I was going to elaborate and talk about how it’s not just feeding choices that provoke this. It reaches out to every parenting decision – whether we co-sleep or not, what age we transfer them to their own room, if we practice CIO, what age we start weaning. Mummy Wars. Judging Mums. Whatever you want to call it, I was going to write about how we all have to stop judging one another and live in harmony raising our babies the way we feel best for us and our family.
But as I was typing I realised that I’ve been guilty of it myself. No I haven’t been publically opinionated with my opinions, or joined in a mummy wars debate; but I’ve certainly sat and silently questioned other people’s actions and decisions in my head or chatted about it to my hubby. I don’t mean to do it. In fact I make a point of trying to never judge anyone else’s decisions. I 100% believe that every mother does what she feels is best for her and her family at any given time. But I know I’ve been guilty of thinking “god I’d never do that” while looking at another parent.
I often feel insecure about making parenting decisions. I want to trust my instincts, but with all the conflicting advice online, in books and from well-meaning family and friends, it can leave me feeling unsure of my decisions. When you’re trying to work out what’s for the best, you often look to others and what they do – either agreeing or disagreeing with their methods. My thoughts are rarely anything to do with the other person, but actually say more about my own anxieties and how I feel about myself.

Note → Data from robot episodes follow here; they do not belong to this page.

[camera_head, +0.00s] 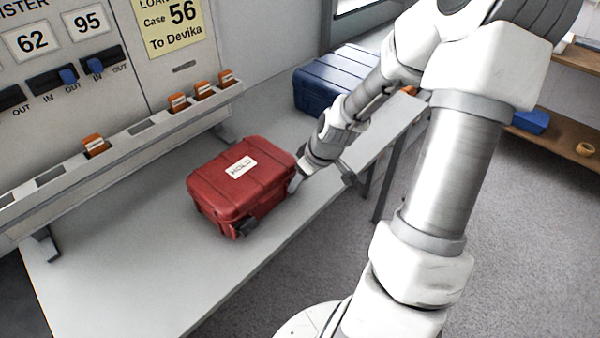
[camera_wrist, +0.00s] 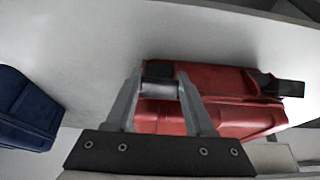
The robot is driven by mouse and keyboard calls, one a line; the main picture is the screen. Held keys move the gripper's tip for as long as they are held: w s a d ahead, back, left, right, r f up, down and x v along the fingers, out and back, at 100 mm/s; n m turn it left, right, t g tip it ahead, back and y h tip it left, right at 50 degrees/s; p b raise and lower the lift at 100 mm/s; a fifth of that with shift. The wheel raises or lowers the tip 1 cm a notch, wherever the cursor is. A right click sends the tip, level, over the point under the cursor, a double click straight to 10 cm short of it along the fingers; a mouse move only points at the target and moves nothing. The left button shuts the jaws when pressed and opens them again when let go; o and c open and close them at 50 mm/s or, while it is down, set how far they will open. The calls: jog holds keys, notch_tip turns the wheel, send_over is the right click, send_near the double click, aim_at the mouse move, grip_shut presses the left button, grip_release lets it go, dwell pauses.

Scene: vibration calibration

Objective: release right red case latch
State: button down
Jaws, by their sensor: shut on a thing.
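The red case (camera_head: 240,185) lies closed on the light grey bench, with a white label on its lid. In the wrist view the red case (camera_wrist: 215,85) is partly behind my fingers. My gripper (camera_head: 297,180) is at the case's right front corner. In the wrist view my gripper (camera_wrist: 160,82) has its fingers on either side of the right latch (camera_wrist: 159,70), a dark and grey piece, and is shut on it. The left latch (camera_head: 245,227) is black and juts out from the front; it also shows in the wrist view (camera_wrist: 286,88). Whether the right latch is undone cannot be told.
A blue case (camera_head: 335,78) stands farther back on the bench (camera_head: 130,270). A sloped rail (camera_head: 140,140) with orange tags runs along the wall panel, left of the red case. The bench is bare in front of the red case.

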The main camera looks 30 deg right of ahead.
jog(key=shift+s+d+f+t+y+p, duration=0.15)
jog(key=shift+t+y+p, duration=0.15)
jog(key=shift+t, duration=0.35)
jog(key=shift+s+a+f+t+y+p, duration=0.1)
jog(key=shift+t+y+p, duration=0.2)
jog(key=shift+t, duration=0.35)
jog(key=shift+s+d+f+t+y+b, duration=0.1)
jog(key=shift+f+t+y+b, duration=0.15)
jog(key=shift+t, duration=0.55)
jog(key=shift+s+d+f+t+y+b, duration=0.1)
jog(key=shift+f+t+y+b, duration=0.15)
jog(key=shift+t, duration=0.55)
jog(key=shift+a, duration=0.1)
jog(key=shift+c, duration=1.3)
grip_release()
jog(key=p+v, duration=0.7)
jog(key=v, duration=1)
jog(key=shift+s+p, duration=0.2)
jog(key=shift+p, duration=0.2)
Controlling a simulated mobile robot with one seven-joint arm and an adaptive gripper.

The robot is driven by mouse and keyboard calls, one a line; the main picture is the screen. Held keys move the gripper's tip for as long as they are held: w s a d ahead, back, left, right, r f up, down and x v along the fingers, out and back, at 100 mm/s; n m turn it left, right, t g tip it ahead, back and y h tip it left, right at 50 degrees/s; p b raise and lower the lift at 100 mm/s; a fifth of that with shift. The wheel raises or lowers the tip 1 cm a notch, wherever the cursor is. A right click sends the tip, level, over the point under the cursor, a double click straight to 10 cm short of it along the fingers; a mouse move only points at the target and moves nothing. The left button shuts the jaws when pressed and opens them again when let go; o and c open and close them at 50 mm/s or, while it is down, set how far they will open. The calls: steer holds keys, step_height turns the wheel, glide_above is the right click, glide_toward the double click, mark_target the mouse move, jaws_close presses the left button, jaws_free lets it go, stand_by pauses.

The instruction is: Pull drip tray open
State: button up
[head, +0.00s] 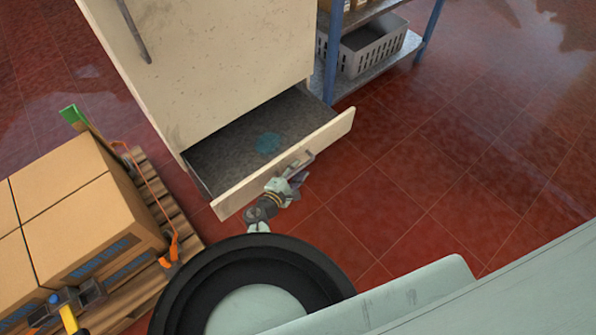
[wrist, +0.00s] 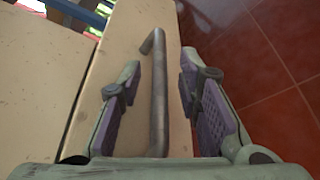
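The drip tray is a low drawer with a cream front panel (head: 333,132) and a grey inside (head: 225,155); it stands out from the bottom of a cream cabinet (head: 215,65). A teal patch shows on its floor. A grey bar handle (wrist: 158,95) is fixed to the front panel, which also shows in the wrist view (wrist: 115,60). My gripper (head: 291,178) is at the handle, in front of the panel. In the wrist view my gripper (wrist: 162,110) has its purple-padded fingers on either side of the bar, with a gap on both sides.
A pallet (head: 185,208) with cardboard boxes (head: 90,215) stands at the left, near the tray's left corner. A blue-framed shelf (head: 331,60) with a grey basket (head: 370,48) is right of the cabinet. The red tiled floor (head: 440,150) is clear at the right.

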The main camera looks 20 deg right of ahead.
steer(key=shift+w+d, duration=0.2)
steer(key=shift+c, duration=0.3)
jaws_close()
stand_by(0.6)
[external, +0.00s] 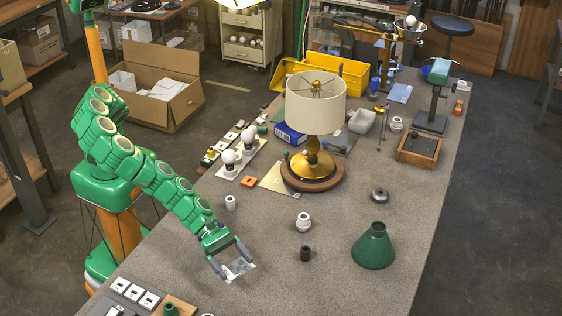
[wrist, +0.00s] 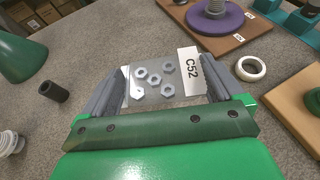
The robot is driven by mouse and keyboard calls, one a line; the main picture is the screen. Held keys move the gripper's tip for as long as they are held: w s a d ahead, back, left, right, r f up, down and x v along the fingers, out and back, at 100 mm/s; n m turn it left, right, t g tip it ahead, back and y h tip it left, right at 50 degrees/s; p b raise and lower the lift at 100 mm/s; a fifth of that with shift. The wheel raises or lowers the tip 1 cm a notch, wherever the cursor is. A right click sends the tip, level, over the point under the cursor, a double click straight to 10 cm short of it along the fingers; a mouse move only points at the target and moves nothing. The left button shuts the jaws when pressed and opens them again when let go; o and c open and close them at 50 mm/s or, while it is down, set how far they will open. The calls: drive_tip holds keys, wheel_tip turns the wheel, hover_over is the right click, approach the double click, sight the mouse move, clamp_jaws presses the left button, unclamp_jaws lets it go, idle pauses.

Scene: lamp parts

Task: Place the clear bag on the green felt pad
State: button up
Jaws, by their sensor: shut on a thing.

It’s not just insecurity that causes it. I believe it’s a fear of being judged ourselves. I’m always terrified of other people judging the decisions I’ve made. Recently my mum took a photo of Dylan chomping down into a bit of banana. Being the proud granny I knew she’d want to show it off to people, his first solids being a big milestone. But I asked her not to share it on her Facebook. Why? Because I knew someone would make comment about how we’d started weaning early (the recommended age from the WHO is now 6 months) and I didn’t want to deal with other people’s judgements on it.
I believe that deep down every mum has judged another parent at some stage, perhaps not publically but on some level. It’s human nature. It’s a way of deciding our own parental choices. What’s important to remember is that we’re allowed to have our own thoughts and opinions on what’s best for our child. But at the same time we need to be respectful to other people’s choices. The old saying is true “you can’t really understand another person’s experience until you’ve walked a mile in their shoes”. There’s no such thing as a perfect parent. But we all make our choices in the hope of them being the right ones for our children.
Parenting is the easiest thing in the world to have an opinion on but the hardest thing in the world to do. So let’s make things a little easier on ourselves. Let’s support other mums knowing they are doing their best and if you really feel you can’t support them then I’ll share a little piece of advice that my granny used to say – “if you’ve nothing nice to say then keep it to yourself”.